*** Data ***
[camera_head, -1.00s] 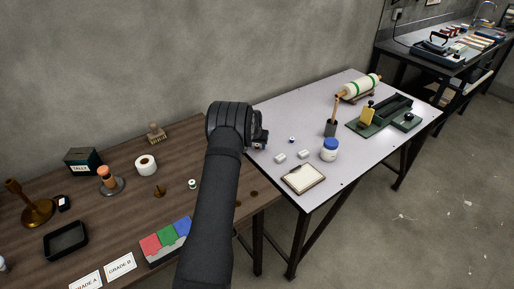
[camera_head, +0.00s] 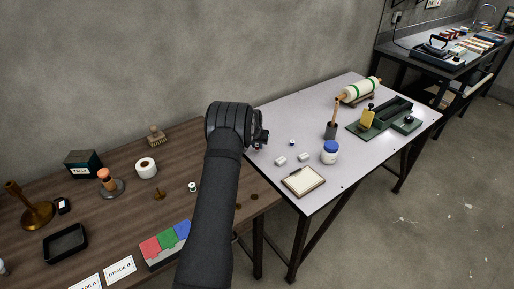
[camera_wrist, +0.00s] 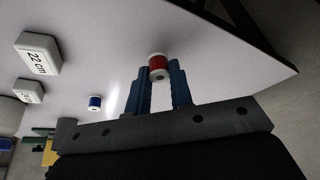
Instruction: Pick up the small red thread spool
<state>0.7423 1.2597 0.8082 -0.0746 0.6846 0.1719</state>
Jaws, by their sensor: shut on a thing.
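The small red thread spool (camera_wrist: 158,66) with pale ends sits between the fingertips of my gripper (camera_wrist: 159,78) in the wrist view. The two blue fingers are shut on it from both sides. Behind it is the light grey table top (camera_wrist: 190,35); I cannot tell whether the spool still touches it. In the head view my gripper (camera_head: 262,139) is over the left edge of the grey table (camera_head: 300,115), mostly hidden behind my arm. The spool can hardly be made out there.
A blue spool (camera_wrist: 95,102) and white blocks, one marked 22 cm (camera_wrist: 38,54), lie nearby. The wooden table (camera_head: 110,215) adjoins on the left.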

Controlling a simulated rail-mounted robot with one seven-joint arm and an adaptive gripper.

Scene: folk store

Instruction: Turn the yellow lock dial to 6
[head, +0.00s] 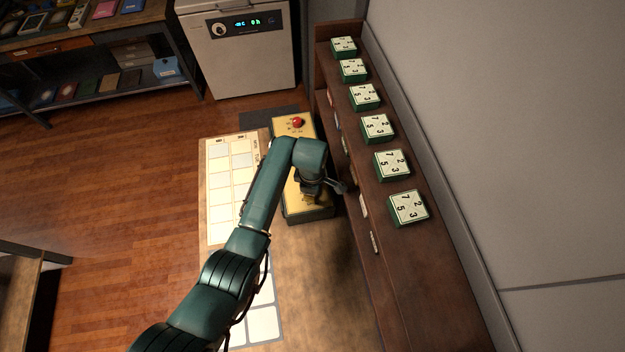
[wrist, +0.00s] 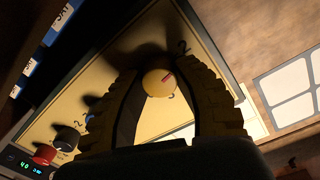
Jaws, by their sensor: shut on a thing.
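A printed 2 is visible beyond the dial; most other numerals are hidden by the fingers or too dark to read. In the head view, my gripper (head: 327,188) is over the near end of the yellow-topped box (head: 282,123), and the arm hides the dial.
A red knob (head: 297,122) stands on the box's far end. A dark shelf (head: 365,215) with several green number blocks (head: 408,207) runs close along the right. A white chart (head: 208,215) lies left of the box. A white appliance (head: 240,65) stands behind.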

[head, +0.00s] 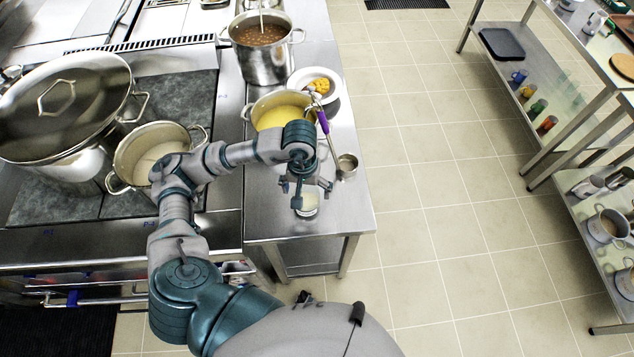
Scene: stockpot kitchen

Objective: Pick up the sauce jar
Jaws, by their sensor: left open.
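A small glass jar with pale contents (310,206), which looks like the sauce jar, stands near the front right of the steel side table (268,222). My left gripper (308,192) is open and points down over the jar, its fingers partly covering it. I cannot tell whether the fingers touch the jar or how far down they reach. My right gripper is out of view.
A ladle with a purple handle (323,122) lies close by, its steel cup (346,165) to the right. Behind are a pot of yellow soup (270,115), a white bowl (331,88) and a tall bean pot (262,62). The stove pots stand left. Open floor lies right.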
***
Given problem:
Spot every line that holds "Scene" and copy it.

Problem solution:
Scene: folk store
Scene: stockpot kitchen

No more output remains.